### [Supplied information]
┌──

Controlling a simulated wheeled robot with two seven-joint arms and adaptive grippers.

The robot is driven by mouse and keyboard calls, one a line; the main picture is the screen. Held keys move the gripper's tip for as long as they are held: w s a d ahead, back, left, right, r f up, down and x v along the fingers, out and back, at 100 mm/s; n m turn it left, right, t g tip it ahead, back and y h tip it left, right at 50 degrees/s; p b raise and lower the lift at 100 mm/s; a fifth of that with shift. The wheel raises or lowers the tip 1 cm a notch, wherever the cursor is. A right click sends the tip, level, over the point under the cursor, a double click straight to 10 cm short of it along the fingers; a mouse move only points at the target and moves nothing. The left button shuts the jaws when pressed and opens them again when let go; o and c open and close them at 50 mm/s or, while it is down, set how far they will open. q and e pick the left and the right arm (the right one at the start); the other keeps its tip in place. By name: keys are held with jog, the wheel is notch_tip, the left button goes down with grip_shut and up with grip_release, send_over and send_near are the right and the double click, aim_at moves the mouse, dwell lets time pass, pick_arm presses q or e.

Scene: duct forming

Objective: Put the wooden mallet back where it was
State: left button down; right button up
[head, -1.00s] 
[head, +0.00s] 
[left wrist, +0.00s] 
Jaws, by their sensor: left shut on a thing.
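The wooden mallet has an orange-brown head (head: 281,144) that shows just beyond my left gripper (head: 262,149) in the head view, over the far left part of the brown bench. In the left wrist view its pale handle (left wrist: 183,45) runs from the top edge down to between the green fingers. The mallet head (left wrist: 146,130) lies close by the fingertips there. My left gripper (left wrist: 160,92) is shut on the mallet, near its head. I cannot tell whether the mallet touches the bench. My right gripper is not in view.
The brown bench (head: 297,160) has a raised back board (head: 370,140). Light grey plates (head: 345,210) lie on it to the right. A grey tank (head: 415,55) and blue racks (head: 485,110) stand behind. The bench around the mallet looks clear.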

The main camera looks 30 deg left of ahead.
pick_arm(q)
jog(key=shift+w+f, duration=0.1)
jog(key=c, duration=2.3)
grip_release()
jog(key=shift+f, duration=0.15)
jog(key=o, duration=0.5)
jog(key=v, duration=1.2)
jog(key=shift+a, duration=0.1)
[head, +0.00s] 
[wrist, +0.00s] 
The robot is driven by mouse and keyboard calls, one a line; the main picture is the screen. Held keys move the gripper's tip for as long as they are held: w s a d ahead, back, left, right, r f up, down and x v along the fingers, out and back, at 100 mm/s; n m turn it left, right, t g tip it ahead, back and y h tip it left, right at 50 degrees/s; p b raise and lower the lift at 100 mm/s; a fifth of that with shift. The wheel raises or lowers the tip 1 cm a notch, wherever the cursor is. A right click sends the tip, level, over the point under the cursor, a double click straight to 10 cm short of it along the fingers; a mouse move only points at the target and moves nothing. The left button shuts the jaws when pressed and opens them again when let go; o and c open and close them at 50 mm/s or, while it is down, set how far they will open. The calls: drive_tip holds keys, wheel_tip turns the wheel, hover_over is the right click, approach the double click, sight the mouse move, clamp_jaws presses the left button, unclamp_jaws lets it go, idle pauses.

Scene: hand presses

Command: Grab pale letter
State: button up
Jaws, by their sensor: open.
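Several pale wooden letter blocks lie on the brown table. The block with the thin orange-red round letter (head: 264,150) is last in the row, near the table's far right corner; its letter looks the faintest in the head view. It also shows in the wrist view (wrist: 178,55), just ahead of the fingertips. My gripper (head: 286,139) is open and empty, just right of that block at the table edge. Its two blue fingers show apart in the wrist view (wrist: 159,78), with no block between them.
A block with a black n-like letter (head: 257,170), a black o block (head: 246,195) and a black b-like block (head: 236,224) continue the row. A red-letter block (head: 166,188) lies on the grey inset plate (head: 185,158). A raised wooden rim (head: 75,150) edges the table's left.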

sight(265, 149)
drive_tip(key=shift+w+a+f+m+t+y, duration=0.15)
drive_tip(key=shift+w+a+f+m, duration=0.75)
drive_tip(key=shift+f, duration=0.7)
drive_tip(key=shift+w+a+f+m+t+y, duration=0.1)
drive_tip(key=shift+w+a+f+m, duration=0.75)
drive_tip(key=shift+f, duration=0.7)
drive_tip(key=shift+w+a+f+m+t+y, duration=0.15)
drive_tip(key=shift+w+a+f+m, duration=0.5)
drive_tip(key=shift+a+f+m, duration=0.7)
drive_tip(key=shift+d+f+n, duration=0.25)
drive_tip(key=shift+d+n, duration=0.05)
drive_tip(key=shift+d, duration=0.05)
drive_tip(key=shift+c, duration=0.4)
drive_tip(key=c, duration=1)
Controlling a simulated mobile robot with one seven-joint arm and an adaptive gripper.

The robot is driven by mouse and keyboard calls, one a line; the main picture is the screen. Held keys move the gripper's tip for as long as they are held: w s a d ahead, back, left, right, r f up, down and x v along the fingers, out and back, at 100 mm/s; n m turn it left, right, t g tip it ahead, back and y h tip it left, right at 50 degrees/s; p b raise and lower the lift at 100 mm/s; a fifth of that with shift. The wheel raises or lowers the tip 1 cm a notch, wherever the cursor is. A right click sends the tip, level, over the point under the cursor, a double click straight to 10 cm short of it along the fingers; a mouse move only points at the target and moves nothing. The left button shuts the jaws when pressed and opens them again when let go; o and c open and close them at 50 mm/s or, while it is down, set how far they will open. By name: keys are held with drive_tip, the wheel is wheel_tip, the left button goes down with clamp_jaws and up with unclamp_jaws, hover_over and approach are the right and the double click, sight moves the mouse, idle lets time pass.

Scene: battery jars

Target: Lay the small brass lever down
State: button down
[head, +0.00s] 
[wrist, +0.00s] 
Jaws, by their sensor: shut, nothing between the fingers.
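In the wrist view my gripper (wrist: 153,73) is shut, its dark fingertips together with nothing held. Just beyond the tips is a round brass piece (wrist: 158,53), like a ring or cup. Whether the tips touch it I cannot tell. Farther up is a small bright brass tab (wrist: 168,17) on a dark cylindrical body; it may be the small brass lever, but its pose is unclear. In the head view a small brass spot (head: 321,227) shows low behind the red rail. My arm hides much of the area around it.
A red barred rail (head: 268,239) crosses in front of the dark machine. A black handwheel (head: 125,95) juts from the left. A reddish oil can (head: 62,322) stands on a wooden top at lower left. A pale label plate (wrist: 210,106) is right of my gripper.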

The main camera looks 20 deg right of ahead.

└──

### [Written exercise]
Each line must be given again exactly as written above.

### [Response for this exercise]
Controlling a simulated wheeled robot with two seven-joint arms and adaptive grippers.

The robot is driven by mouse and keyboard calls, one a line; the main picture is the screen. Held keys move the gripper's tip for as long as they are held: w s a d ahead, back, left, right, r f up, down and x v along the fingers, out and back, at 100 mm/s; n m turn it left, right, t g tip it ahead, back and y h tip it left, right at 50 degrees/s; p b raise and lower the lift at 100 mm/s; a fifth of that with shift. The wheel raises or lowers the tip 1 cm a notch, wherever the cursor is. A right click sends the tip, level, over the point under the cursor, a double click straight to 10 cm short of it along the fingers; a mouse move only points at the target and moves nothing. The left button shuts the jaws when pressed and opens them again when let go; o and c open and close them at 50 mm/s or, while it is down, set how far they will open. q and e pick the left and the right arm (the right one at the start); the other keeps its tip in place. By name: keys are held with jog, the wheel is notch_tip, the left button goes down with grip_shut and up with grip_release, send_over and send_near are the right and the double click, aim_at moves the mouse, dwell lets time pass, pick_arm presses q or e.

Scene: duct forming

Objective: Put the wooden mallet back where it was
State: left button down; right button up
[head, -1.00s] 
[head, +0.00s] 
[left wrist, +0.00s] 
Jaws, by their sensor: left shut on a thing.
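The wooden mallet has an orange-brown head (head: 281,144) that shows just beyond my left gripper (head: 262,149) in the head view, over the far left part of the brown bench. In the left wrist view its pale handle (left wrist: 183,45) runs from the top edge down to between the green fingers. The mallet head (left wrist: 146,130) lies close by the fingertips there. My left gripper (left wrist: 160,92) is shut on the mallet, near its head. I cannot tell whether the mallet touches the bench. My right gripper is not in view.
The brown bench (head: 297,160) has a raised back board (head: 370,140). Light grey plates (head: 345,210) lie on it to the right. A grey tank (head: 415,55) and blue racks (head: 485,110) stand behind. The bench around the mallet looks clear.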

The main camera looks 30 deg left of ahead.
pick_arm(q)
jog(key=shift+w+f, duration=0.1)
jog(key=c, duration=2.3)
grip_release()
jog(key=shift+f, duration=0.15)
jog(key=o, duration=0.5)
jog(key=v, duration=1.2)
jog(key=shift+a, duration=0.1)
[head, +0.00s] 
[wrist, +0.00s] 
The robot is driven by mouse and keyboard calls, one a line; the main picture is the screen. Held keys move the gripper's tip for as long as they are held: w s a d ahead, back, left, right, r f up, down and x v along the fingers, out and back, at 100 mm/s; n m turn it left, right, t g tip it ahead, back and y h tip it left, right at 50 degrees/s; p b raise and lower the lift at 100 mm/s; a fifth of that with shift. The wheel raises or lowers the tip 1 cm a notch, wherever the cursor is. A right click sends the tip, level, over the point under the cursor, a double click straight to 10 cm short of it along the fingers; a mouse move only points at the target and moves nothing. The left button shuts the jaws when pressed and opens them again when let go; o and c open and close them at 50 mm/s or, while it is down, set how far they will open. The calls: drive_tip holds keys, wheel_tip turns the wheel, hover_over is the right click, approach the double click, sight the mouse move, clamp_jaws presses the left button, unclamp_jaws lets it go, idle pauses.

Scene: hand presses

Command: Grab pale letter
State: button up
Jaws, by their sensor: open.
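Several pale wooden letter blocks lie on the brown table. The block with the thin orange-red round letter (head: 264,150) is last in the row, near the table's far right corner; its letter looks the faintest in the head view. It also shows in the wrist view (wrist: 178,55), just ahead of the fingertips. My gripper (head: 286,139) is open and empty, just right of that block at the table edge. Its two blue fingers show apart in the wrist view (wrist: 159,78), with no block between them.
A block with a black n-like letter (head: 257,170), a black o block (head: 246,195) and a black b-like block (head: 236,224) continue the row. A red-letter block (head: 166,188) lies on the grey inset plate (head: 185,158). A raised wooden rim (head: 75,150) edges the table's left.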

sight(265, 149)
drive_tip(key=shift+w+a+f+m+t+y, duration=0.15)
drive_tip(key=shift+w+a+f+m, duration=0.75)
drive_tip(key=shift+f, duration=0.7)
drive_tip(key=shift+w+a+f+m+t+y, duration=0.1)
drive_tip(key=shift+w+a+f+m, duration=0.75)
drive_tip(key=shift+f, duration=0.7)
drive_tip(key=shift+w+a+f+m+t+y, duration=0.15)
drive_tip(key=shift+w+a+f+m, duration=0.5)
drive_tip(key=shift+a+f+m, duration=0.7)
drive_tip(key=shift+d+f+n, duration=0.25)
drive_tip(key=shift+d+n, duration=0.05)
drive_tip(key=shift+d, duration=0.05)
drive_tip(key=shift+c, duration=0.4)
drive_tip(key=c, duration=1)
Controlling a simulated mobile robot with one seven-joint arm and an adaptive gripper.

The robot is driven by mouse and keyboard calls, one a line; the main picture is the screen. Held keys move the gripper's tip for as long as they are held: w s a d ahead, back, left, right, r f up, down and x v along the fingers, out and back, at 100 mm/s; n m turn it left, right, t g tip it ahead, back and y h tip it left, right at 50 degrees/s; p b raise and lower the lift at 100 mm/s; a fifth of that with shift. The wheel raises or lowers the tip 1 cm a notch, wherever the cursor is. A right click sends the tip, level, over the point under the cursor, a double click straight to 10 cm short of it along the fingers; a mouse move only points at the target and moves nothing. The left button shuts the jaws when pressed and opens them again when let go; o and c open and close them at 50 mm/s or, while it is down, set how far they will open. By name: keys are held with drive_tip, the wheel is wheel_tip, the left button goes down with clamp_jaws and up with unclamp_jaws, hover_over and approach are the right and the double click, sight moves the mouse, idle lets time pass.

Scene: battery jars

Target: Lay the small brass lever down
State: button down
[head, +0.00s] 
[wrist, +0.00s] 
Jaws, by their sensor: shut, nothing between the fingers.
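In the wrist view my gripper (wrist: 153,73) is shut, its dark fingertips together with nothing held. Just beyond the tips is a round brass piece (wrist: 158,53), like a ring or cup. Whether the tips touch it I cannot tell. Farther up is a small bright brass tab (wrist: 168,17) on a dark cylindrical body; it may be the small brass lever, but its pose is unclear. In the head view a small brass spot (head: 321,227) shows low behind the red rail. My arm hides much of the area around it.
A red barred rail (head: 268,239) crosses in front of the dark machine. A black handwheel (head: 125,95) juts from the left. A reddish oil can (head: 62,322) stands on a wooden top at lower left. A pale label plate (wrist: 210,106) is right of my gripper.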

The main camera looks 20 deg right of ahead.

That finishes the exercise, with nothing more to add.